Using the material below, repeat exactly the lines from the one with "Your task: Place" through the one with "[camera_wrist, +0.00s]", ends included, without any images.

• LISTED RECORDS:
-----

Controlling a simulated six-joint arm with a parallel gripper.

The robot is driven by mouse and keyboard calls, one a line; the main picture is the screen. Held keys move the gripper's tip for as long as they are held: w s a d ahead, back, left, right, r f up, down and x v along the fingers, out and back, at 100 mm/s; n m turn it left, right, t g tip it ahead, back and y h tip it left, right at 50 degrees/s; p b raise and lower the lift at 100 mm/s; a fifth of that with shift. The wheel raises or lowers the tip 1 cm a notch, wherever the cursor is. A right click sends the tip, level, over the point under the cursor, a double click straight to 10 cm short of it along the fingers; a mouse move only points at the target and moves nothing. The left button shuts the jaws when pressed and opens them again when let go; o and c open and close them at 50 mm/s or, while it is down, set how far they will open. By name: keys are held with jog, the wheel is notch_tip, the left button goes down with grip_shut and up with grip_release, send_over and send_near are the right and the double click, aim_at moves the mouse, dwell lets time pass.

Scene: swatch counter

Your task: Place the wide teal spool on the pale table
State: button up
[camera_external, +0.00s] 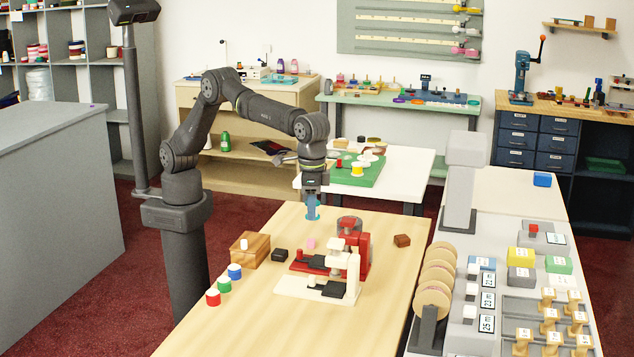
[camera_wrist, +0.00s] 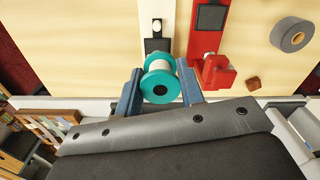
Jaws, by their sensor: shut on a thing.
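The wide teal spool (camera_wrist: 159,82), with pale thread around its middle, sits between the two blue-grey fingers of my gripper (camera_wrist: 160,92) in the wrist view. My gripper is shut on it. In the external view my gripper (camera_external: 313,212) points down over the far part of the pale wooden table (camera_external: 262,325); the spool is small and mostly hidden by the fingers there. The spool appears held above the table, behind the red and white devices.
A white table (camera_external: 408,180) stands behind.

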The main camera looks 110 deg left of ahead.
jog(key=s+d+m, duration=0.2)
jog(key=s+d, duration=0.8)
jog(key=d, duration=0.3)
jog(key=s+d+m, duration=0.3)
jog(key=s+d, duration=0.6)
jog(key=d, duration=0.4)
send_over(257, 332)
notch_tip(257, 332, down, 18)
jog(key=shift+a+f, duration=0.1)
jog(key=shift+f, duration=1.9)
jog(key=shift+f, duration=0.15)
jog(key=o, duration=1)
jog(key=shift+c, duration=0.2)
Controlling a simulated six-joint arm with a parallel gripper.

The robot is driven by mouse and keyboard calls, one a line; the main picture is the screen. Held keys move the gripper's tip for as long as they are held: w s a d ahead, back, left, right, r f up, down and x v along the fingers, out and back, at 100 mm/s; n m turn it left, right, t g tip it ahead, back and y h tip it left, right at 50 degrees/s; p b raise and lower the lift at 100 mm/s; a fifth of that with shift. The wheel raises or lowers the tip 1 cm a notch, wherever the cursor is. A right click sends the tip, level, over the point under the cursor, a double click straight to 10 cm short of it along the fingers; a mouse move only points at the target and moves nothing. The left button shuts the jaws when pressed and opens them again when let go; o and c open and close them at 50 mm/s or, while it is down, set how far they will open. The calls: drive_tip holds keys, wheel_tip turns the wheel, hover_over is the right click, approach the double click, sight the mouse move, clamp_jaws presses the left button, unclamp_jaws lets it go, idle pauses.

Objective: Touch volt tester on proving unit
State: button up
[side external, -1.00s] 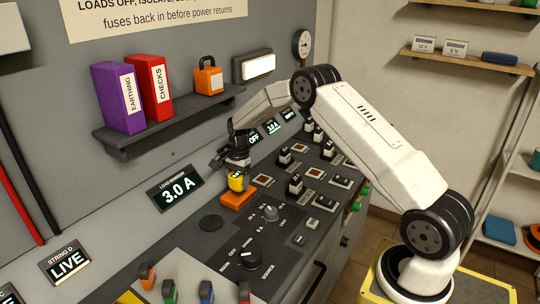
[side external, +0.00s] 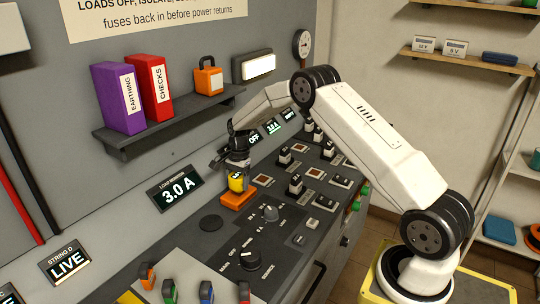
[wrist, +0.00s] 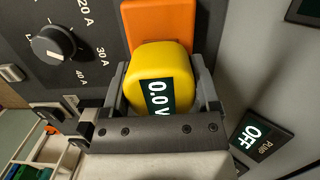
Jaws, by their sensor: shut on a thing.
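The volt tester (side external: 236,183) is a yellow block with a dark display. In the wrist view the volt tester (wrist: 158,62) reads 0.0 V. My gripper (side external: 235,171) is shut on it, with one grey finger on each side, as the gripper also shows in the wrist view (wrist: 164,90). The proving unit (side external: 235,200) is a flat orange block on the dark console. The tester is right over it, at its top, and contact looks likely but is hard to make out. In the wrist view the orange block (wrist: 158,22) is partly hidden behind the tester.
The load monitor (side external: 175,190) on the wall reads 3.0 A. Knobs (side external: 248,260) and several switches line the console, and a dial (wrist: 55,44) shows beside the orange block. A shelf (side external: 165,126) with binders hangs above. A pump display (wrist: 253,134) reads OFF.

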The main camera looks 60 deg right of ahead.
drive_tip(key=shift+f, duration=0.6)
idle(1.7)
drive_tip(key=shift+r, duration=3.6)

-----

• RESULT FOR THIS EXERCISE:
Your task: Place the wide teal spool on the pale table
State: button up
[camera_external, +0.00s] 
[camera_wrist, +0.00s] 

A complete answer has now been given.